Money: The Paper Solution
After four years of bickering, bargaining and brain-racking compromise, 107 nations reached a historic agreement last week in Rio de Janeiro. They found a mutually satisfactory method for overhauling the free world's strained and out-of-date monetary system. Without dissent, finance ministers from the member countries of the powerful International Monetary Fund approved the cautiously controlled creation of what amounts to a new kind of international moneya combination of currency and credit that would supplement the gold, dollars and pounds that now bankroll world trade and investment.
Such an ambitious step has never before been attempted. The Rio agreement, in fact, is only a beginning; the accord must still be reduced to legal form and then ratified by national legislatures. Moreover, further agreement will be needed on when to put the plan into operation. Best guess: 1969 at the earliest.
Artificial Reserves. The new money goes by the awful label of S.D.R. (for "special drawing rights"). It will consist of wholly artificial reserves, set up as a separate fund on IMF's books and backed by lOUs in the currencies of participating countries. Nations will automatically be credited with S.D.R. in proportion to their regular IMF deposits, but only 30% of S.D.R. actually used need ever be repaid. The other 70% becomes a permanent increase in each country's liquid assets"paper gold" that moneymen feel should some day become as coveted as the metal.
Considering S.D.R.'s complexity, it is just as well that tourists and businessmen will continue to pay their bills in national currencies. Governments alone will be eligible to use S.D.R. and even then only to settle international debts in limited quantity. The idea is to test the plan gently at first by creating between $1 billion and $2 billion worth of S.D.R. a year over a five-year period. But a solid decision remains some years off.
The need for such reform has grown more and more obvious to experts. World trade has doubled over the past decade, but reserves to finance it have grown only 40%. Last year hoarders squirreled away almost as much gold as the world mined; with increasing industrial demand for the metal (for everything from computer diodes to the skin of Titan III), the store of gold in the free world's central banks actually dwindled for the first time in modern history. So far, the U.S. and British balance-of-payments deficits have covered the gap, but if and when the deficits are brought under control, the resulting shortage of funds could cripple international commerce.

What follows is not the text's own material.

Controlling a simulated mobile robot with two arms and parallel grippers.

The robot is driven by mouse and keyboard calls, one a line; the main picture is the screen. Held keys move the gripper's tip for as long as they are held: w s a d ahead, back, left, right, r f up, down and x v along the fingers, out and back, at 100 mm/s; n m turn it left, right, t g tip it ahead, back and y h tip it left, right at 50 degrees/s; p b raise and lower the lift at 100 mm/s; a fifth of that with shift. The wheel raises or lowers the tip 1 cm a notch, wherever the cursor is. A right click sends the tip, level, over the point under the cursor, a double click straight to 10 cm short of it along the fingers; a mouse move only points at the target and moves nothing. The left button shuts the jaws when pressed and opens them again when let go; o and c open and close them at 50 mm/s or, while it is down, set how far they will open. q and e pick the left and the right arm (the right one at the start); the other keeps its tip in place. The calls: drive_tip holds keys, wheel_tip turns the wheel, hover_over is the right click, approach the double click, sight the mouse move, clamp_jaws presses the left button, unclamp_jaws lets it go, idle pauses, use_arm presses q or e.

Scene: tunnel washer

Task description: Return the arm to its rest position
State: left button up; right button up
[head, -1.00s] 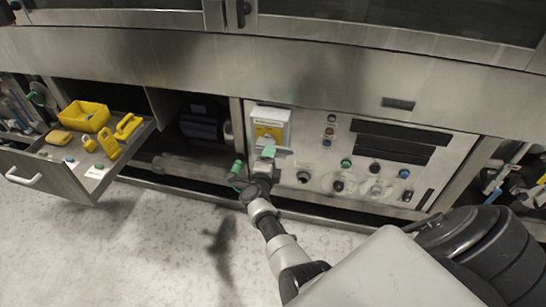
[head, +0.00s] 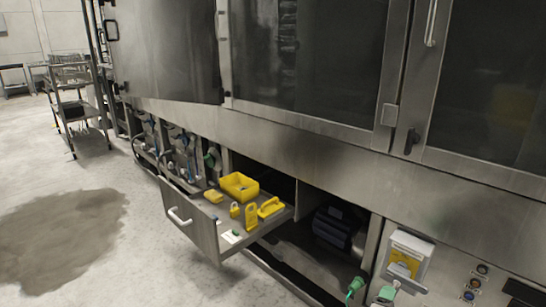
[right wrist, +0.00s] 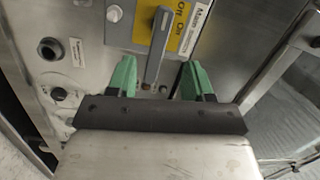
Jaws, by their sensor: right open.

Thus Japanese Finance Minister Mikio Mizuta echoed the sentiment of most of the 2,200 delegates, bankers and officials in Rio when he called last week's agreement "the greatest step forward since the creation of the IMF" 23 years ago at Bretton Woods, N.H. It was also a considerable personal triumph for U.S. Treasury Secretary Henry Fowler, who had to overcome the fears of skeptical central bankers that the U.S. would use S.D.R. to cover up its chronic payments deficit.